| Extracted material |
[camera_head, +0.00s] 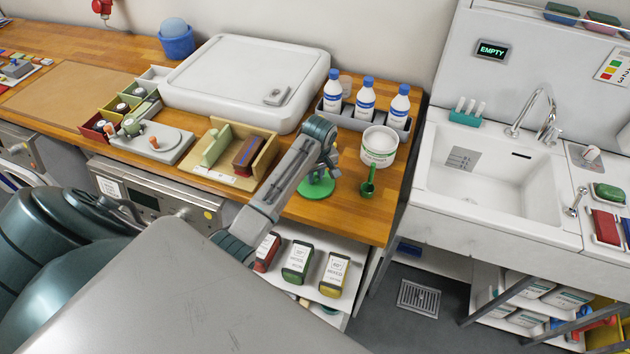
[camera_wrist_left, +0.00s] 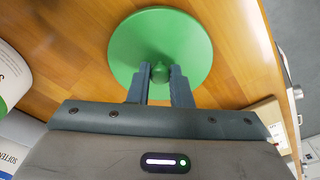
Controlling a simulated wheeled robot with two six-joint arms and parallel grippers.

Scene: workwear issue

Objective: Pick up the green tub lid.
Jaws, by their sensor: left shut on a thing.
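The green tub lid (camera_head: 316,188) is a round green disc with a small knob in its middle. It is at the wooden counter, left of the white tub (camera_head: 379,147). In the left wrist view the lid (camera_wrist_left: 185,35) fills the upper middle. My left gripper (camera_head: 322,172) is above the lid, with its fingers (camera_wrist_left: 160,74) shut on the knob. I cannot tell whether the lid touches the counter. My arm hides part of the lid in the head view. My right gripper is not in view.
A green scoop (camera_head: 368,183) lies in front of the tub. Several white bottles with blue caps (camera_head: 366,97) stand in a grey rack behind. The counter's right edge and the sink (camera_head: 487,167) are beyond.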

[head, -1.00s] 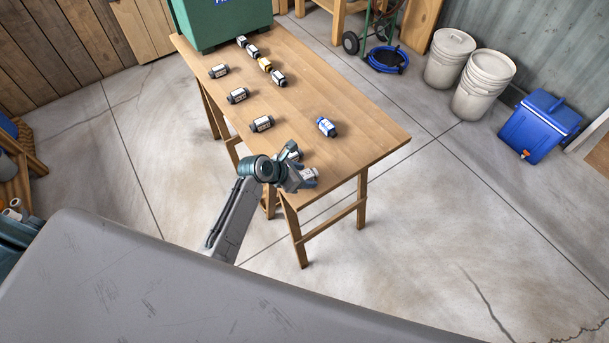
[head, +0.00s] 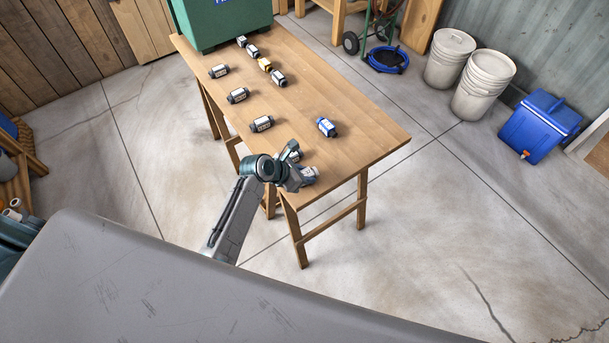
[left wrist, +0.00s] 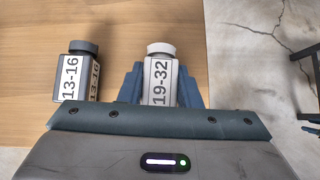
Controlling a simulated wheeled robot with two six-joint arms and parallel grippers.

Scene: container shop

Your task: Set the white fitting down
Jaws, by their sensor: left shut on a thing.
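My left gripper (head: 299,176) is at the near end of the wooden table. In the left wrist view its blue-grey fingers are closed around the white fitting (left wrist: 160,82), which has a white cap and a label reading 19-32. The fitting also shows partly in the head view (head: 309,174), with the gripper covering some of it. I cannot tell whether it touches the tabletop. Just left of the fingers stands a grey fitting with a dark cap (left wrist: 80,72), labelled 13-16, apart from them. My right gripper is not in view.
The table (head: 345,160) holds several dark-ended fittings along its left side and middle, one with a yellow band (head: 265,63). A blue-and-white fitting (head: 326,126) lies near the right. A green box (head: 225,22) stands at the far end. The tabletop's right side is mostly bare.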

---

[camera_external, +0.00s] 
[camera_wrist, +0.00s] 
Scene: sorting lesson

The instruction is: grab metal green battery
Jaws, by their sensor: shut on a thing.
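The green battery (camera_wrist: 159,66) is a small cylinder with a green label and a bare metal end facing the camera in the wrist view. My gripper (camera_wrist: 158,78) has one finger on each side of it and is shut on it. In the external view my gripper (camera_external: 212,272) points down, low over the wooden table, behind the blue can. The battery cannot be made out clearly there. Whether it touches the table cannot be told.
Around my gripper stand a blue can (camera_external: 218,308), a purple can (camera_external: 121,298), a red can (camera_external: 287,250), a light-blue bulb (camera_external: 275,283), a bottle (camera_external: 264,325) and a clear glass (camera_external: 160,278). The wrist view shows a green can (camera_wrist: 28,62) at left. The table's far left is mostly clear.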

| Job |
Taking the entries above, extract every line from the one bearing "Scene: workwear issue" through the one bearing "Your task: Set the white fitting down", exactly, with no pictures.

| Correct result |
Scene: workwear issue

Objective: Pick up the green tub lid.
Jaws, by their sensor: left shut on a thing.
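The green tub lid (camera_head: 316,188) is a round green disc with a small knob in its middle. It is at the wooden counter, left of the white tub (camera_head: 379,147). In the left wrist view the lid (camera_wrist_left: 185,35) fills the upper middle. My left gripper (camera_head: 322,172) is above the lid, with its fingers (camera_wrist_left: 160,74) shut on the knob. I cannot tell whether the lid touches the counter. My arm hides part of the lid in the head view. My right gripper is not in view.
A green scoop (camera_head: 368,183) lies in front of the tub. Several white bottles with blue caps (camera_head: 366,97) stand in a grey rack behind. The counter's right edge and the sink (camera_head: 487,167) are beyond.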

[head, -1.00s] 
[head, +0.00s] 
[left wrist, +0.00s] 
Controlling a simulated wheeled robot with two six-joint arms and parallel grippers.

Scene: container shop

Your task: Set the white fitting down

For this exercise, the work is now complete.